Make use of previously generated stores in SelectionDAGLegalize::ExpandExtractFromVectorThroughStack

When expanding EXTRACT_VECTOR_ELT and EXTRACT_SUBVECTOR using
SelectionDAGLegalize::ExpandExtractFromVectorThroughStack, we store the entire
vector and then load the piece we want. This is fine in isolation, but
generating a new store (and corresponding stack slot) for each extraction ends
up producing code of poor quality. When we scalarize a vector operation (using
SelectionDAG::UnrollVectorOp for example) we generate one EXTRACT_VECTOR_ELT
for each element in the vector. This used to generate one stored copy of the
vector for each element in the vector. Now we search the uses of the vector for
a suitable store before generating a new one, which results in much more
efficient scalarization code.

Diff Detail

Repository
rL LLVM

Event Timeline

ab updated this revision to Diff 21506.Mar 9 2015, 1:26 PM
ab retitled this revision from to [CodeGen] Replace the outgoing chain when reusing stores for extractelt expansion..
ab updated this object.
ab edited the test plan for this revision. (Show Details)
ab added a reviewer: hfinkel.
ab added a subscriber: Unknown Object (MLST).
hfinkel accepted this revision.Mar 9 2015, 2:40 PM
hfinkel edited edge metadata.

LGTM (with simplification mentioned below), thanks for catching this!

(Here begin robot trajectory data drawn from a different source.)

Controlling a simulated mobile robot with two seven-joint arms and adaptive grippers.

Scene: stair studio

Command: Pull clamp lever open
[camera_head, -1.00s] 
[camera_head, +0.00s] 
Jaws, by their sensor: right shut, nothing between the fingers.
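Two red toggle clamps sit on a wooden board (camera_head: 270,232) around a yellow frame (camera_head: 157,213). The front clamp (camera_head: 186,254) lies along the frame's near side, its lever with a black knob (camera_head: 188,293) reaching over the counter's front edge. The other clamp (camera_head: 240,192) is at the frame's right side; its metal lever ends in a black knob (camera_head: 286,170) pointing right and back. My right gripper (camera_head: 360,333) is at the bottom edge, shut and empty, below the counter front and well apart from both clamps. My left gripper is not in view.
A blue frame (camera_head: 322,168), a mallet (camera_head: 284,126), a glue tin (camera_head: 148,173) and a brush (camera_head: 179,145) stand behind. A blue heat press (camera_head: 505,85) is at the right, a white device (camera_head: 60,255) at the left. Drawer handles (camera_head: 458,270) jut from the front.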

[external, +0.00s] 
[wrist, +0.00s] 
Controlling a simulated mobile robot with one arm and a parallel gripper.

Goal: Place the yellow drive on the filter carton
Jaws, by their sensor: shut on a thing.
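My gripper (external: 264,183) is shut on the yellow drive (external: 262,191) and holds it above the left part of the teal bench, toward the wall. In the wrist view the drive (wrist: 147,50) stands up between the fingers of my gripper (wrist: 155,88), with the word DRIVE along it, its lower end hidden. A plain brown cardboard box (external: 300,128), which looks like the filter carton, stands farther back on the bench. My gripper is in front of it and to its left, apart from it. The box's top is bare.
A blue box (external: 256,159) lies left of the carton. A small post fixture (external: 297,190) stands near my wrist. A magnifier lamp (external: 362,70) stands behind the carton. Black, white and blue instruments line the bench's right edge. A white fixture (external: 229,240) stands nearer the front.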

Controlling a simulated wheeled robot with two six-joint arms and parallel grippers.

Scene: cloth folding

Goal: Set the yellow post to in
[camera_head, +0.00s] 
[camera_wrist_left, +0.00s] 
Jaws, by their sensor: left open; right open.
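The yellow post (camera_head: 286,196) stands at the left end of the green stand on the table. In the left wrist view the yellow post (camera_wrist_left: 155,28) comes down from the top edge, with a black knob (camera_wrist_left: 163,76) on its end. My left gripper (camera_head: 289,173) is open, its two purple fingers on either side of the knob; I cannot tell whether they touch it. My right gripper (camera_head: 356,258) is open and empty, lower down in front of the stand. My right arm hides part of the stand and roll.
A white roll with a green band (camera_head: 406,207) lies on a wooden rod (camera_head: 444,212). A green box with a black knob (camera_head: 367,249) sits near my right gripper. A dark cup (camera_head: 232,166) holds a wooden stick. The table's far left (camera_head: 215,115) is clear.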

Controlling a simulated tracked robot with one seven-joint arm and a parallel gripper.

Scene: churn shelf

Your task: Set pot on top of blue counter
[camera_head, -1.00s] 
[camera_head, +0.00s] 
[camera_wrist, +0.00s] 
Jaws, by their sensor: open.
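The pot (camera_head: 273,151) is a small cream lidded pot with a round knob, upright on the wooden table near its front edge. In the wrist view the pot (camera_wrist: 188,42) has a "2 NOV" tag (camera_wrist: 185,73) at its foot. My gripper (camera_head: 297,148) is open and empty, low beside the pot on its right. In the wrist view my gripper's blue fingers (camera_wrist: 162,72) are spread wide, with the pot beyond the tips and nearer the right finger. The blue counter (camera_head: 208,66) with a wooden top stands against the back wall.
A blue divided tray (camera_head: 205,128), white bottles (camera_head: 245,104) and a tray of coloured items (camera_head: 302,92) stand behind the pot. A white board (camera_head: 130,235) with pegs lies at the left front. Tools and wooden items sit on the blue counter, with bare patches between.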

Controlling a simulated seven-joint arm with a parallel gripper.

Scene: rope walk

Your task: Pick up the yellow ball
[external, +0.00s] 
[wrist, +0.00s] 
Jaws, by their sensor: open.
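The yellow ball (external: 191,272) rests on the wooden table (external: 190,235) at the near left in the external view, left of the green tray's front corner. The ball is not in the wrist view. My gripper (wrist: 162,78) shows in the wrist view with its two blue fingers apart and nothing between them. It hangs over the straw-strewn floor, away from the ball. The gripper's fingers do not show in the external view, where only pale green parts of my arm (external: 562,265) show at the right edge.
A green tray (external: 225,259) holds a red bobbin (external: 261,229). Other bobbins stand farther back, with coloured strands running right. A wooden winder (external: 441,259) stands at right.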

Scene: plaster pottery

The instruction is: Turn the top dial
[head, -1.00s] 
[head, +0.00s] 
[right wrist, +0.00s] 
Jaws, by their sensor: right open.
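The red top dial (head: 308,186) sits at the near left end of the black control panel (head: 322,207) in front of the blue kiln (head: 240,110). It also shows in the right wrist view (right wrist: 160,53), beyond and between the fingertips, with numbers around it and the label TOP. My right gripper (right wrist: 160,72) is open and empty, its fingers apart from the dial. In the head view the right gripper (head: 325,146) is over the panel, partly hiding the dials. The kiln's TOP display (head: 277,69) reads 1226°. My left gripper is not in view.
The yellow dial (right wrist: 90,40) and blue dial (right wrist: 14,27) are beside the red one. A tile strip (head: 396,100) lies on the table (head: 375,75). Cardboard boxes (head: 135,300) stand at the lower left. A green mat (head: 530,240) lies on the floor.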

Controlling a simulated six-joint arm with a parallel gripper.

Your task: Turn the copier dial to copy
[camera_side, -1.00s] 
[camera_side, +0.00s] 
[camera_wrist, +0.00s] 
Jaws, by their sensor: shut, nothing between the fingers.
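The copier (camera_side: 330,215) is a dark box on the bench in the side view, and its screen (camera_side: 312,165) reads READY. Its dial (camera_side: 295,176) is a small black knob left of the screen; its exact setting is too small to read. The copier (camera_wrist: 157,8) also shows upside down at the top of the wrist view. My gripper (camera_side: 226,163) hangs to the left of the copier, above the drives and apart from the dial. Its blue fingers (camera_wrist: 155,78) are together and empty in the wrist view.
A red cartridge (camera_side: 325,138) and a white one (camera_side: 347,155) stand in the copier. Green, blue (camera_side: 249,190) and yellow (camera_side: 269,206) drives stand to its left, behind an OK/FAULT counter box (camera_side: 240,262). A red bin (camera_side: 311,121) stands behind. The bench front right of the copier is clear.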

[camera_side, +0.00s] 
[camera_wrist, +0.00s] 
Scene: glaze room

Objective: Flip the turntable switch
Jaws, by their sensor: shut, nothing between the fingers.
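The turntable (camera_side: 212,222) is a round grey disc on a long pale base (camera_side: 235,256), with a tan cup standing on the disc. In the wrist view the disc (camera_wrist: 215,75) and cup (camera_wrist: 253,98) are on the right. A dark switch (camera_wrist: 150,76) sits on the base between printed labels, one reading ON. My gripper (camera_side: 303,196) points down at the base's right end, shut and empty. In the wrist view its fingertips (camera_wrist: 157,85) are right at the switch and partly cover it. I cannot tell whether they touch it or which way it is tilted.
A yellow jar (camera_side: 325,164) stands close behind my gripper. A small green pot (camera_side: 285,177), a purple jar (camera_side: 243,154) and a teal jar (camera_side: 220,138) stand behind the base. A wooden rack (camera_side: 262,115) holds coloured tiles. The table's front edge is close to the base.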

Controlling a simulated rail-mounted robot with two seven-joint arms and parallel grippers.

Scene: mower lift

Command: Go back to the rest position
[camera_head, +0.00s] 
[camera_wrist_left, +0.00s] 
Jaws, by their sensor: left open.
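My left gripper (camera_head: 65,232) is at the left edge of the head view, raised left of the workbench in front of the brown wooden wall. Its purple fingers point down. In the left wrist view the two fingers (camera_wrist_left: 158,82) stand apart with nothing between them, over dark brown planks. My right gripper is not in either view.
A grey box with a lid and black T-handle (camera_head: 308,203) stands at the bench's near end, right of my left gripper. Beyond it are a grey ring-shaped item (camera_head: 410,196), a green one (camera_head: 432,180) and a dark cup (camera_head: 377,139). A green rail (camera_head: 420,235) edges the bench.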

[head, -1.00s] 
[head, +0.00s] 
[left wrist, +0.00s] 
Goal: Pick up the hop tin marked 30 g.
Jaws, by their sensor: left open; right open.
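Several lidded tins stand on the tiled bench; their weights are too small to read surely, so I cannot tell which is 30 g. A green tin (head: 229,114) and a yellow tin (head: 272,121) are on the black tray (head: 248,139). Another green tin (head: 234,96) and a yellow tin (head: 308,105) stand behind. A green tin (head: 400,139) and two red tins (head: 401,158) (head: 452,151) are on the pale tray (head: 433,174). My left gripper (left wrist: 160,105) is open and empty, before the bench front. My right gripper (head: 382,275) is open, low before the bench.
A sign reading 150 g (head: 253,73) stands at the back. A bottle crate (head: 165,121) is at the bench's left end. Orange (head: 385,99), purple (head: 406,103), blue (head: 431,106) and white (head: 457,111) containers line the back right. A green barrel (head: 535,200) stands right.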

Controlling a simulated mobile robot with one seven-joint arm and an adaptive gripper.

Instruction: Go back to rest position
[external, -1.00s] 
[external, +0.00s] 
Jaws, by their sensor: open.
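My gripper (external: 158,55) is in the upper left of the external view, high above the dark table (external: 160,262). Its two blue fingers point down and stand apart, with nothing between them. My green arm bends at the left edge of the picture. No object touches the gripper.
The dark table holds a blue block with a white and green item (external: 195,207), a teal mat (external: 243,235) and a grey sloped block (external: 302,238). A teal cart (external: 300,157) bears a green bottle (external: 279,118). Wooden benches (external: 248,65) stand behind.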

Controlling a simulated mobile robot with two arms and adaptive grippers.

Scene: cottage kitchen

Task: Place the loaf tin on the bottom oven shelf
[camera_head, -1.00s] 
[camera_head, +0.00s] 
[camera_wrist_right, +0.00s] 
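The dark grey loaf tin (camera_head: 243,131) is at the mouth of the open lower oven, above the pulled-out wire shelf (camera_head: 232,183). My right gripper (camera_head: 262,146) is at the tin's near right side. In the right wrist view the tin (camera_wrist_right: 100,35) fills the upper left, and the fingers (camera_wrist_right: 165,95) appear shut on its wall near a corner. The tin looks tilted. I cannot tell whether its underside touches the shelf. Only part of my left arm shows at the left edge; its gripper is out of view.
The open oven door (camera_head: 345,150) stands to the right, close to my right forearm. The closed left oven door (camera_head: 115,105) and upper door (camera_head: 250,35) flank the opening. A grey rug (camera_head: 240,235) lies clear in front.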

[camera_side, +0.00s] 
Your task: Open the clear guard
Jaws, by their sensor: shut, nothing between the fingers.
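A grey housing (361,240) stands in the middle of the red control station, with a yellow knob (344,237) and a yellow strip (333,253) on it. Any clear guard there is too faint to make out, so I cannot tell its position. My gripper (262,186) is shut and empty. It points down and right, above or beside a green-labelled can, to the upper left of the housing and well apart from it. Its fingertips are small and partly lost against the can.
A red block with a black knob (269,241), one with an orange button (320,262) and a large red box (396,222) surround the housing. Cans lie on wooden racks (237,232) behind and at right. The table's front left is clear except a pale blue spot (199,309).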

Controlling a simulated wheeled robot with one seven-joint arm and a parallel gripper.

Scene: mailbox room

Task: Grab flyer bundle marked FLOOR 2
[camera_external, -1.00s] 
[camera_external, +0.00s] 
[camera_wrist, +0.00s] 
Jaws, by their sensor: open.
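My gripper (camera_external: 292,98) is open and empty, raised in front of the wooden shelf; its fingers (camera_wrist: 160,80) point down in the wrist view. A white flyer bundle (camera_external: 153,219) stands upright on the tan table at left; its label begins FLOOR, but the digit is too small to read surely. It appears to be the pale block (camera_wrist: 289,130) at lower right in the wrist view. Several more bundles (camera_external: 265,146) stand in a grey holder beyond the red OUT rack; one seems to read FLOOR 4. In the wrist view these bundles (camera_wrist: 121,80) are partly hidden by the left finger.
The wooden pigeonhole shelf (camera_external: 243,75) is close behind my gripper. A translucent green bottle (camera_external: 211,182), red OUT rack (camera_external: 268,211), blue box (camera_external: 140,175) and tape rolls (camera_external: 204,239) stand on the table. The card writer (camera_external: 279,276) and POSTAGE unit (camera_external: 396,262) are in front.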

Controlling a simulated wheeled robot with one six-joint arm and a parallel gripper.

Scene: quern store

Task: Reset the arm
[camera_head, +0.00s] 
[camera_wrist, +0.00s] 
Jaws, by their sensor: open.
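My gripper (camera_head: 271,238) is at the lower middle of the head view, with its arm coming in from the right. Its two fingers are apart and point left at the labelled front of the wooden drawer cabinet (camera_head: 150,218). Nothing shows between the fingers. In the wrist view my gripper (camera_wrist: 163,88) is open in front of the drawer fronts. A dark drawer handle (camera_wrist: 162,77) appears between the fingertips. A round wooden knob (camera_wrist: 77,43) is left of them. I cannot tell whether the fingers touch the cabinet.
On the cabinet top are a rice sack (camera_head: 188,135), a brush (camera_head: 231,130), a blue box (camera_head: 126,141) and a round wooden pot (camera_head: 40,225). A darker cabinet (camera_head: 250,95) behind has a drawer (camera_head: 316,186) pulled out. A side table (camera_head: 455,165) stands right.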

lib/CodeGen/SelectionDAG/LegalizeDAG.cpp
1460 ↗(On Diff #21506)

This code can be:

SmallVector<SDValue, 6> NewLoadOperands(Node->op_begin(), Node->op_end());
NewLoadOperands[0] = Ch;
This revision is now accepted and ready to land.Mar 9 2015, 2:40 PM
This revision was automatically updated to reflect the committed changes.